How Can Users Handle API Rate Limits?#

It's likely that many of your users will run up against your new API rate limits after you impose them, especially if you had no traffic controls before this point. Expect to get support tickets from low-tech users asking what the error is and how they can get around it. Rather than relenting and increasing their rate limits, encourage the following best practices:

  1. Minimize Requests: Ensure that all of their API calls are actually necessary and they aren't fetching more data than they need.
  2. Batching Requests: Instead of making multiple individual calls to fetch different pieces of data, consider whether they can consolidate these requests into a single API call. For example, if they need to retrieve information about multiple users, offer them a batch API endpoint to fetch data for all users in one go.
  3. Caching Responses: Caching involves storing the results of previous API calls and reusing them when the same data is needed again. This avoids redundant requests and significantly reduces the load on the API server.

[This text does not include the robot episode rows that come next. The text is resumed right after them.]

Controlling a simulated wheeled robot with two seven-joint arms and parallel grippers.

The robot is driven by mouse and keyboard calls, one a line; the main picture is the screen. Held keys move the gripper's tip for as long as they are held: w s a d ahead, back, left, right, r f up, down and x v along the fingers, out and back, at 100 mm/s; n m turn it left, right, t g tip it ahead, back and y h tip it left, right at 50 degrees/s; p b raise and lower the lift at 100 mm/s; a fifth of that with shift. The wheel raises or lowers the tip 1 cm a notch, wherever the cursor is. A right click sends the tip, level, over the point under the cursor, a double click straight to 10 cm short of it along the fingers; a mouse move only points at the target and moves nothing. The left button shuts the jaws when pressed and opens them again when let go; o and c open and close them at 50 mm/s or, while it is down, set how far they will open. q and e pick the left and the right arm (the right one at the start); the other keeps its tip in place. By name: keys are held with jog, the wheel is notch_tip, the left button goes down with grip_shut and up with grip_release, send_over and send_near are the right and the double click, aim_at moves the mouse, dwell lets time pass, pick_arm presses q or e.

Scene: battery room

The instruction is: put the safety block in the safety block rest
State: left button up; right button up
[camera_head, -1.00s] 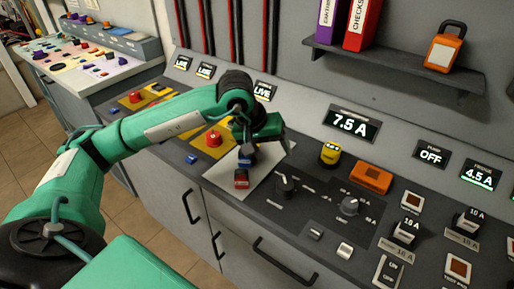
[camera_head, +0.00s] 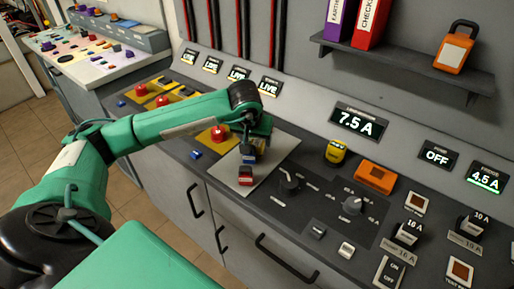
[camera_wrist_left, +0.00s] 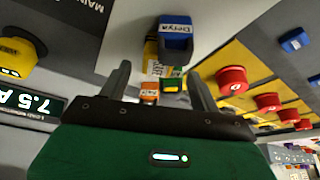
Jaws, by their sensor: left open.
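My left gripper (camera_head: 256,142) is over the pale grey plate (camera_head: 276,149) on the console. In the left wrist view it is open (camera_wrist_left: 158,78), with two dark fingers apart and nothing held. Beyond the fingers is a group of small coloured labelled blocks: a blue one (camera_wrist_left: 176,35) tagged with a name, with yellow, orange and green ones near it. My right gripper is not in view.
A yellow piece (camera_head: 336,152) and an orange box (camera_head: 375,177) are right of the plate. Red knobs on yellow plates (camera_head: 219,133) are to the left. Dials (camera_head: 290,184) and switches fill the console front. A shelf (camera_head: 400,62) holds binders and an orange padlock (camera_head: 456,47).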

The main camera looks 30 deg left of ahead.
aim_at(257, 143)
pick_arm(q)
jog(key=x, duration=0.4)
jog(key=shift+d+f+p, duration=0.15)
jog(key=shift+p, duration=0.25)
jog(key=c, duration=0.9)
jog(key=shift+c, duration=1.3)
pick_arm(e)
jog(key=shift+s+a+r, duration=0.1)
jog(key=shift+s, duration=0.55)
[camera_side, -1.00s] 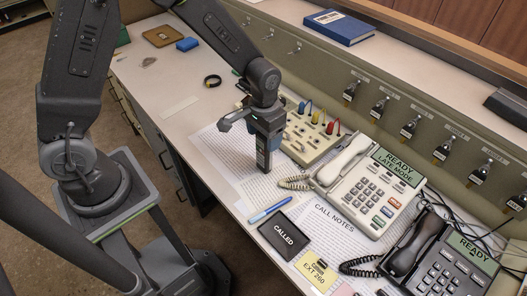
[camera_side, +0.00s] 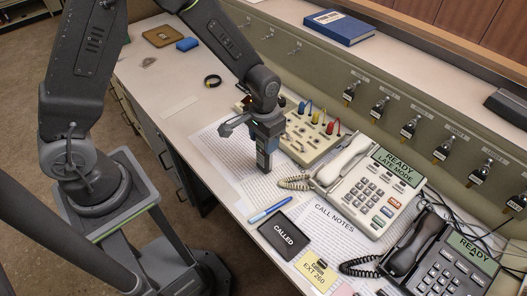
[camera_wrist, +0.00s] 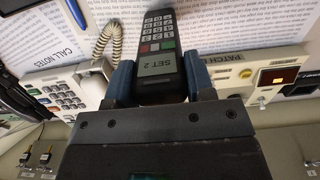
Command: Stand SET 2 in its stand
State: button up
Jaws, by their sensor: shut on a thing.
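SET 2 (camera_wrist: 158,58) is a dark handset with a keypad and a small screen that reads "SET 2". My gripper (camera_wrist: 160,78) is shut on it, with one blue-grey finger on each side. In the side view my gripper (camera_side: 267,142) points down over the printed sheets, left of the patch board. The handset's lower end (camera_side: 263,161) shows below the fingers, close to the sheets. I cannot tell whether it touches them. I cannot make out a stand for SET 2 in either view.
The patch board (camera_side: 318,148) with coloured plugs is close on the right. The cream phone (camera_side: 373,190) and its coiled cord (camera_side: 294,183) are nearby.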

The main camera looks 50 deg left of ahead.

We cover these optimizations and other strategies for discussing rate limits with customers in our exceeding rate limits guide.

Additionally, you can also view this as an opportunity to upsell these customers, offering them higher rate limits as a part of an enterprise plan.

Rate Limiting vs. API Throttling#

So, how does this all compare to API throttling? While often used interchangeably, rate limiting and API throttling are distinct concepts with subtle but significant differences. Although they both aim to manage API traffic, they have different approaches and goals.

As we've already seen, with rate limiting, when requests exceed their quota, they are simply stopped and rejected. If a request is sent through and stopped by a rate limiting policy, that request never makes it to the upstream and is essentially like it never even happened. On the flip side, with throttling, the request is queued if they have reached a rate limit and then executed when the limit is reset, or request allocation is once again available to that user. In short, instead of a hard stop, as we see with rate limit policies, throttled requests still go through eventually. This allows traffic flow to be controlled in a steady flow.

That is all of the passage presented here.